In the listing below, count the lines with "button" and report only the figure.

## START DATASET CONTENT

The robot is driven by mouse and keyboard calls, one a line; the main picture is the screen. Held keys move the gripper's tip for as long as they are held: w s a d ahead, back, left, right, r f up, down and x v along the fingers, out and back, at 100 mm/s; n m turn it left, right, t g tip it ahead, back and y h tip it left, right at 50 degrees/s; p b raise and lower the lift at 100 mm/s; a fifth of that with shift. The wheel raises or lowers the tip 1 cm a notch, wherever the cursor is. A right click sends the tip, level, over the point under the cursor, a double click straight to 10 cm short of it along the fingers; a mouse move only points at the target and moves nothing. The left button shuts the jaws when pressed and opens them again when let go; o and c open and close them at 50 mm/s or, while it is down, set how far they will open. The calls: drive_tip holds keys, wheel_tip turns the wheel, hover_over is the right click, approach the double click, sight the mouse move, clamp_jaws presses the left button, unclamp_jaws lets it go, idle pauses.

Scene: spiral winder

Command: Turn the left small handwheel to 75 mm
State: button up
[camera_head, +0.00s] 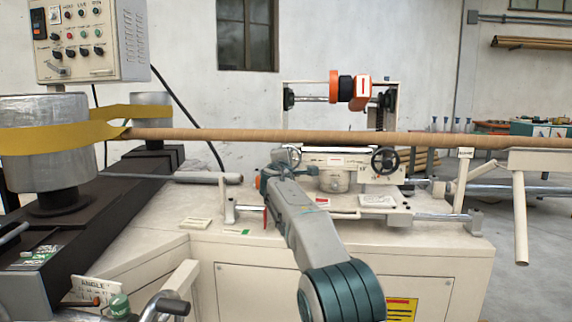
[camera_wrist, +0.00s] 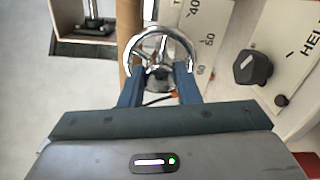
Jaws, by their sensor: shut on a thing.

## END DATASET CONTENT

SOLUTION FOR THIS TASK:
2